Хотеть странного

Мы ведём образ жизни, к которому привыкли и который кажется нам естественным. Мы хотим того, чего нам кажется естественным хотеть. Но зачастую эта естественность исходит не из глубины нашего естества, а сформирована в лучшем случае привычкой, а то и коммерческой рекламой. Привычное кажется естественным, а то, что выходит за пределы привычного, может показаться странным или даже бессмысленным. Но не бессмысленно ли то, что кажется естественным? Одним кажется естественным модно одеваться, хотя не бессмыслица ли – тратить время своей жизни на то, чтобы заработать деньги, а потом спускать деньги на то, чтобы менять одну вещь на другую, хотя старая ещё не успела износиться и не потеряла ни того качества, ни того вида, каким обладала, когда мы её приобрели. Другим кажется естественным каждый год выезжать на южных курорт, потому, что так принято, хотя на самом деле от этих поездок они гораздо более устают, чем отдыхают. Для третьих в обременительную обязанность давно превратилось отмечание праздников. Давайте честно признаем: мы все умрём. Умрём неизбежно. И этот заранее известный факт с объективной точки зрения делает заведомо бессмысленным всё – карьеру, зарабатывание денег, престиж, досуг, так называемый «личностный рост». Вообще всё. Никто из нас не унесёт с собой на тот свет не только заработанных денег и купленных на них дорогих вещей, но и накопленных по ходу изнурительного отдыха «впечатлений», и даже приобретённых навыков и знаний. Всё это имеет смысл лишь в той мере, в какой мы сами наделяем его смыслом.
 
Я расскажу о том, чего бы хотел я, чего мне недостаёт и что давало бы мне ощущение смысла. Это не лучше и не хуже, чем хотеть ездить на Канары, или иметь новую модель смартфона, или носить самый модный галстук, или, скажем, стать миллионером и заработать кучу денег. Это просто другое. То, чего нет в рамках существующего образа жизни и то, что на сегодня не предлагается в качестве доступного товара или услуги. Поэтому оно кажется странным, хотя совсем несложно представить мир, в котором как раз эта потребность воспринималась бы столь же естественно, как для большинства сегодня – тратить деньги на дорогой ресторан или на путешествия. Зачем я это вам рассказываю?
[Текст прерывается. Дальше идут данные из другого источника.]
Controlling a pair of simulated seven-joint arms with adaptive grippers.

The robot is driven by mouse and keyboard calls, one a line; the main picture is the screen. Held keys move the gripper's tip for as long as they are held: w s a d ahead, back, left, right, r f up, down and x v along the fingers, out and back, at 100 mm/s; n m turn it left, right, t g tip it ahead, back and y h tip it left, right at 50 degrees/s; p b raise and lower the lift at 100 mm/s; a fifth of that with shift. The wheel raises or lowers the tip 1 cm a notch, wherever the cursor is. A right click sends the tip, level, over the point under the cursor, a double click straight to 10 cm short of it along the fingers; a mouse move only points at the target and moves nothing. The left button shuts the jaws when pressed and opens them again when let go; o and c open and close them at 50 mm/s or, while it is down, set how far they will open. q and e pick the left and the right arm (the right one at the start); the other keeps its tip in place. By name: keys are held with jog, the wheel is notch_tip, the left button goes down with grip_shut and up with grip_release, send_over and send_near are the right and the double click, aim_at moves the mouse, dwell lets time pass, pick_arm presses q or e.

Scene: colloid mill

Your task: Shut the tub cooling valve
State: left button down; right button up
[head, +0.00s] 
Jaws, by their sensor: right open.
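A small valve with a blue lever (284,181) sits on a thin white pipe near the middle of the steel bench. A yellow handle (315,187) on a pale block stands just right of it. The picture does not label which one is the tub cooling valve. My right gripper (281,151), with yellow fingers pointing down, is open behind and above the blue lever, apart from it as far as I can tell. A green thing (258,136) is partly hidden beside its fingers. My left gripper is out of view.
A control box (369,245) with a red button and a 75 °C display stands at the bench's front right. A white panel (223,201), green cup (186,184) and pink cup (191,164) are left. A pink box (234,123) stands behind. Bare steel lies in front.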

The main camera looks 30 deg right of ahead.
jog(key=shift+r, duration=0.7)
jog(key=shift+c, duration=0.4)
Очень просто – я ищу таких как я. Тех, кто, заглянув в себя, почувствует, что хочет того же, просто никогда себе не признавался в этом, потому что пока это странно и не принято. Нет, я вовсе не думаю, что это нужно ВСЕМ. Но я также не верю и в то, что я один такой абсолютно уникальный и особенный. Раз этого хочу я, то с очень высокой вероятностью есть и другие, кто чувствует так же и хочет того же. И даже если нас таких один на тысячу (а, скорее всего, нас намного больше), уже и этого достаточно, чтобы сформировать запрос – тот самый спрос, который неизбежно породит предложение, и странное невозможное станет обыденным, естественным и повседневным. Услугой, которую можно будет купить точно так же, как сейчас можно заказать турпутёвку или организацию корпоратива.
 
Так вот, лично мне всегда казалось естественным желание сохранить навечно в полной неприкосновенности те вещи, в которых запечатлена моя жизнь. Вообще говоря, конечно, по большому счёту хотелось бы просто самому жить вечно. В этом я, разумеется, донельзя неоригинален. Человеческая мечта о вечной жизни – древнейшая основа всех религий. В современном мире эта древняя мечта обрела форму идеологии иммортализма и трансгуманизма. Я не отрицаю ни того, ни другого. Я, безусловно, был бы рад обнаружить, что после смерти физического тела моё сознание продолжает существовать в форме нематериальной души. Я, безусловно, желаю всяческих успехов разного рода проектам предотвращения старения и иммортализации человека. Но пока и то, и другое – это только мечты и надежды, хотелось бы какого-то более осязаемого, надёжного и материального утешения.
 
Наша жизнь материализована в вещах – начиная от самых обычных повседневных предметов окружающего нас быта и заканчивая такой явной материализацией нашей личной истории, как фотографии, документы, дневники, книги, аудио- и видеозаписи. Если в отношении вторых мы хотя бы понимаем их ценность, то историческая ценность первых нами обычно просто не осознаётся. Мы привычно освобождаем от них своё жилое пространство, фактически регулярно стирая и уничтожая свою историю, пока они из целостной органичной реальности не становятся отдельными чудом уцелевшими осколками – и только тогда мы вдруг признаём бесценным антиквариатом то, что ещё вчера уничтожали как старый хлам. Разные люди ощущают это с разной остротой. Одни стремятся «идти в ногу со временем», другие привязаны к прошлому и любят, когда каждая окружающая их вещь может рассказать о себе и своей эпохе целую историю, а то и не одну, когда во всём вокруг овеществлены и материализованы их былые воспоминания, чувства, эмоции, стремления и достижения, когда в доме есть множество таинственных тёмных углов, а в шкафах накоплены десятилетия ненарушенных археологических культурных слоёв.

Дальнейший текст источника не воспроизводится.